## PROBLEM REQUIREMENTS
Extract the complete data exactly as given.

## SUPPLIED INFORMATION
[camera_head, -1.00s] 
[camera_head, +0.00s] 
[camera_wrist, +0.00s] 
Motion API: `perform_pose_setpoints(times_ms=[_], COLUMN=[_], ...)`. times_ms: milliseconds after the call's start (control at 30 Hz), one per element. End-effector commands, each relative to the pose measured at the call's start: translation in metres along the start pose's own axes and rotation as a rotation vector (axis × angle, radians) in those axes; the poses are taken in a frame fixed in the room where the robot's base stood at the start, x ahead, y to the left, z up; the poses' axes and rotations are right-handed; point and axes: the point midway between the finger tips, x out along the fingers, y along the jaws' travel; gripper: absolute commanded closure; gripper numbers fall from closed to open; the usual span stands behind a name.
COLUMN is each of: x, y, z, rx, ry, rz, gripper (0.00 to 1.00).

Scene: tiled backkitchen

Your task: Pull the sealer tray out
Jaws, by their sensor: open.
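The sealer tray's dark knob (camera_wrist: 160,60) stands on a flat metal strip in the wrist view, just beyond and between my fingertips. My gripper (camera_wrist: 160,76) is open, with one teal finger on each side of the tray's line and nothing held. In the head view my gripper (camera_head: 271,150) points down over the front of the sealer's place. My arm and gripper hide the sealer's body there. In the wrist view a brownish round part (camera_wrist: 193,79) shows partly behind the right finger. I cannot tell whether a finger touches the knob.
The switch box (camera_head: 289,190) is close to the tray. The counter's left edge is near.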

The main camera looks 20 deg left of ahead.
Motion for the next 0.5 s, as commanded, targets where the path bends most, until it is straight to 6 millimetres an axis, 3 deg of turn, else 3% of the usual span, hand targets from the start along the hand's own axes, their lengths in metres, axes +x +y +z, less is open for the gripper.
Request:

## TASK RESPONSE
[camera_head, -1.00s] 
[camera_head, +0.00s] 
[camera_wrist, +0.00s] 
Motion API: `perform_pose_setpoints(times_ms=[_], COLUMN=[_], ...)`. times_ms: milliseconds after the call's start (control at 30 Hz), one per element. End-effector commands, each relative to the pose measured at the call's start: translation in metres along the start pose's own axes and rotation as a rotation vector (axis × angle, radians) in those axes; the poses are taken in a frame fixed in the room where the robot's base stood at the start, x ahead, y to the left, z up; the poses' axes and rotations are right-handed; point and axes: the point midway between the finger tips, x out along the fingers, y along the jaws' travel; gripper: absolute commanded closure; gripper numbers fall from closed to open; the usual span stands behind a name.
COLUMN is each of: x, y, z, rx, ry, rz, gripper (0.00 to 1.00).

Scene: tiled backkitchen

Your task: Pull the sealer tray out
Jaws, by their sensor: open.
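The sealer tray's dark knob (camera_wrist: 160,60) stands on a flat metal strip in the wrist view, just beyond and between my fingertips. My gripper (camera_wrist: 160,76) is open, with one teal finger on each side of the tray's line and nothing held. In the head view my gripper (camera_head: 271,150) points down over the front of the sealer's place. My arm and gripper hide the sealer's body there. In the wrist view a brownish round part (camera_wrist: 193,79) shows partly behind the right finger. I cannot tell whether a finger touches the knob.
The switch box (camera_head: 289,190) is close to the tray. The counter's left edge is near.

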The main camera looks 20 deg left of ahead.
Motion for the next 0.5 s, as commanded, targets where the path bends most, until it is straight to 6 millimetres an axis, 3 deg of turn, else 3% of the usual span, hand targets from the start along the hand's own axes, their lengths in metres, axes +x +y +z, less is open for the gripper.
Request:

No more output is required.